Mira que sería fácil la cosa. Pero, desgraciadamente, la ciencia todavía no ha investigado como capturar, enfrascar y distribuir la confianza. En fin.
Se me ha puesto estrechita la vida últimamente. Aprieta, y es inevitable que una tire del por qué, del cómo, del cuándo…y se devane los sesos intentando buscar respuestas racionales a cuestiones que no lo son tanto. La vida nos sucede. Nos ocurre y vamos transitando lo que nos trae y es duro cuando no nos gusta.
Lo de devanarse los sesos no es útil. Una termina en divagaciones y listas interminables de pros y contras. Se busca construir un discurso mental sobre lo que ha pasado y lo que no, sobre lo que podía haber sido. Al final es una distracción en la que meterse para dejar de sentir el dolor que ha provocado el revés. Mejor andar entretenida por ahí. El problema es que se corre el riesgo de quedarse pegado en esas divagaciones, como si fueran una tela de araña, y sin saber muy bien qué coño ha pasado.

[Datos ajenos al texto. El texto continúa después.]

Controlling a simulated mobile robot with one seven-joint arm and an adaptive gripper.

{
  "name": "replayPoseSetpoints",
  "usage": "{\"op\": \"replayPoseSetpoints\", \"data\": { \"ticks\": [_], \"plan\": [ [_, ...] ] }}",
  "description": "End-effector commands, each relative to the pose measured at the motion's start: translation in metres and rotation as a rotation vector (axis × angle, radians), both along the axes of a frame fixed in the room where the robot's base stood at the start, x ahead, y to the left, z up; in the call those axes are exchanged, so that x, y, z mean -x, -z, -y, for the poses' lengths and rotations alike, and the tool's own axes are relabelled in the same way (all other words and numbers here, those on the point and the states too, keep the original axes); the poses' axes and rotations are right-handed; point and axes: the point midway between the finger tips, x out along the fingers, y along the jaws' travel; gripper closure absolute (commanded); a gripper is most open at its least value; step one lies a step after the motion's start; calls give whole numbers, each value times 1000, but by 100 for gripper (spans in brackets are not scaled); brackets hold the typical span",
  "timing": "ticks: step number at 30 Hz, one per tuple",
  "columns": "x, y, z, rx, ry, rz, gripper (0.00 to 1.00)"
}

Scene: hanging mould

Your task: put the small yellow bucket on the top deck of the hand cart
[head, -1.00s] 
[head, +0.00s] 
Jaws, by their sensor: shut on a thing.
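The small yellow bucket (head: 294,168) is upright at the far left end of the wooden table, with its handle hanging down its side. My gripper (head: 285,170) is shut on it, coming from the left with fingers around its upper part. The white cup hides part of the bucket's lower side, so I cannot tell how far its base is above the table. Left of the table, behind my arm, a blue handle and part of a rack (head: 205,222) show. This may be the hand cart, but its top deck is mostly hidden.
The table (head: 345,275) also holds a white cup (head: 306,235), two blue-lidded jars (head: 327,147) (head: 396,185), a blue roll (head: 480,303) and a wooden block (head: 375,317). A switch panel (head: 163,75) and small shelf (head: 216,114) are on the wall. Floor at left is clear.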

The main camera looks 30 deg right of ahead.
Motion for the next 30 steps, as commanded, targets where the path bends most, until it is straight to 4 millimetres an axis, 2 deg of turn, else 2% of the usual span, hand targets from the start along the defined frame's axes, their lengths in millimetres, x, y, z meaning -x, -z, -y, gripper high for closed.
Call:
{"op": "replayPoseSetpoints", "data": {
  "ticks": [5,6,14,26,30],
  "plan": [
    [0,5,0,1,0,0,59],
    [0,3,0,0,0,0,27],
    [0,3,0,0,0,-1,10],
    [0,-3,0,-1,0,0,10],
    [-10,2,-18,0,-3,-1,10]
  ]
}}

Hay que meterse en la historia. Y dejar que aparezca todo a lo que tememos: las montañas rusas de emociones, los miedos, las frustraciones. Hay que abrirles la puerta a todos e invitarles a pasar a casa. Aunque no seamos conscientes ya estaban dentro, solo que ahora son más visibles. No vale pasar de puntillas, lo suyo es tirarse (ya sea de cabeza o a poquitos) a la piscina y bucear la historia. Hay que lamerse las heridas y ver para qué ha pasado. No por qué.
Cada cosa que ocurre, aunque nos abra las carnes, trae algo para aprender. Nos desvela una parte de nosotros que quizá no queríamos ver. Nos muestra. Zambullirse cuesta, y lo dicho, no hay que hacerlo de golpe, pero atravesar ese dolor o ese miedo, traerá un regalo. Siempre lo hace.

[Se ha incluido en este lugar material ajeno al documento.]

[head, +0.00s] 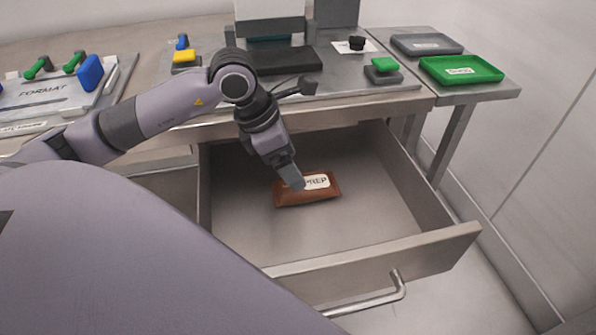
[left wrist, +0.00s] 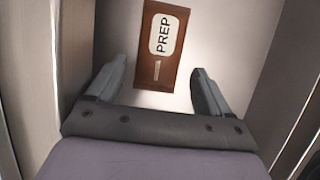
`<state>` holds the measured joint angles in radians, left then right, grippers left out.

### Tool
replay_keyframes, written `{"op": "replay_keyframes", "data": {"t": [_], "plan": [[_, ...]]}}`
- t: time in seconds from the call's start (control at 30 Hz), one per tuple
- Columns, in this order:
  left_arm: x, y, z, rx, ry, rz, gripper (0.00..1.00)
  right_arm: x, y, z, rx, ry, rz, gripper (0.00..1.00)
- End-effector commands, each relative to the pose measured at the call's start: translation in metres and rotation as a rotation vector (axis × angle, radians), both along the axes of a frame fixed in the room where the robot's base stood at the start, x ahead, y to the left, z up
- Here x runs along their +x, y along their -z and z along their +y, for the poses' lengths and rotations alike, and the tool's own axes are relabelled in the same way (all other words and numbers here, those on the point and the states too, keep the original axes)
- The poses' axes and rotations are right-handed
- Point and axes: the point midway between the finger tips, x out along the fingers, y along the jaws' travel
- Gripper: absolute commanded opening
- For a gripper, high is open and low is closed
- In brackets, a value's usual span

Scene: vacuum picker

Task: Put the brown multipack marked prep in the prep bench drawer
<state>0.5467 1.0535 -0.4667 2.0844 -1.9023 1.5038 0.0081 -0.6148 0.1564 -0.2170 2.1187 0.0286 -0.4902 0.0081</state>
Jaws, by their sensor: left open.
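The brown multipack (head: 290,197) with a white label reading PREP lies flat inside the open prep bench drawer (head: 372,200). My left gripper (head: 293,180) hangs over the drawer, and its fingers cover part of the pack's label in the head view. In the left wrist view my left gripper (left wrist: 158,95) is open, its two fingers wide apart. The multipack (left wrist: 152,72) shows there beyond and between the fingertips, with clear space on both sides of it. My right gripper is not seen in either view.
The drawer's front panel (head: 400,255) and its handle (head: 370,300) stick out from the bench. The rest of the drawer floor is bare.

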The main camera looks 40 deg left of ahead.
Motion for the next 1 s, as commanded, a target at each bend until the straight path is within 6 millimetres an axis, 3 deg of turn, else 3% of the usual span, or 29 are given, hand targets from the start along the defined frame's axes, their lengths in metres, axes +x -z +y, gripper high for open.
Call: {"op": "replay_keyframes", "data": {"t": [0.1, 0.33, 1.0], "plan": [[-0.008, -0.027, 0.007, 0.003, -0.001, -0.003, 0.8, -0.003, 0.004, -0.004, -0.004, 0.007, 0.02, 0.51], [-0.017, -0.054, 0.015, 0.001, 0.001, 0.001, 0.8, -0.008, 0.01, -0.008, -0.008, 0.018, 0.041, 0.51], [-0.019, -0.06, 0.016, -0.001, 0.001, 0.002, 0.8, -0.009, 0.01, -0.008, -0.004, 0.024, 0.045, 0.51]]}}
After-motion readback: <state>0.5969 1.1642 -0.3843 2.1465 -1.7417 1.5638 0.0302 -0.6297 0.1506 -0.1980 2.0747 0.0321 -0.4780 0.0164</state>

Yo ando buceándome. Inmersa en mí. Y cada día es una aventura. Es como un camino en el que van apareciendo personajes: un día te cruzas con el señor miedo, al día siguiente coincides con la señora ira. Hoy, por ejemplo, llegó la tristeza. Te cruzas con ellos y, lo suyo, es mirarlos, incluso abrazarlos.

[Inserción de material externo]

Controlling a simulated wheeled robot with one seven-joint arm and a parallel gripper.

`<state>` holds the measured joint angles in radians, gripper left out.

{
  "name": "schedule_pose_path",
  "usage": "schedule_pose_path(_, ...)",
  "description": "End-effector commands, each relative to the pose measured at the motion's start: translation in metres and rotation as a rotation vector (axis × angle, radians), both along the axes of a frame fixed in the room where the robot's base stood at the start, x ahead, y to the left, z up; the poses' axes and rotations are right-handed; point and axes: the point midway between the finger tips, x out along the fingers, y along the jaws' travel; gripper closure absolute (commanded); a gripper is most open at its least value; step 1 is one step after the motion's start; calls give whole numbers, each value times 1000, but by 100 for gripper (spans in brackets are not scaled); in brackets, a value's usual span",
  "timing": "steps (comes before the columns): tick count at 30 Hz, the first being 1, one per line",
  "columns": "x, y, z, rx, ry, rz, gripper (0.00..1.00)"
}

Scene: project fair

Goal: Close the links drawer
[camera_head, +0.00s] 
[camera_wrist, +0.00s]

Llegan ellos. Pero también van llegando la información, las piezas del puzle y las certezas.
Cuesta no engancharse en el mecagüenlaleche y en la idea de que somos mercancía defectuosa, que hemos llegado a este mundo con algún tipo de tara. Cuesta. Y hay días que irremediablemente vamos a fustigarnos. El reto es no engancharnos muchos ahí y atravesar la historia recogiendo lo que nos venía a contar.
El revés te deja tocada. Se tambalea la estructura. Cambian las referencias y las reglas del juego. Toca reubicarse y toca confiar en la vida. Y quizá esto sea de lo más difícil en toda la historia. Confiar. Saberse mecida y cuidada. Comprender más allá de nuestro obligo. Aceptar lo que ha llegado. Volver a salir al mundo con una abierta sonrisa.
Todavía no venden confianza en el ultramarinos de la esquina. Pregunté el otro día y me miraron raro.
Será que anda dentro de mí. En algún cajoncito en el que todavía no he mirado. Pero estoy segura de que si sigo caminando, además del señor miedo o de doña tristeza, un día de estos me voy a cruzar con ella. Seguro que llega.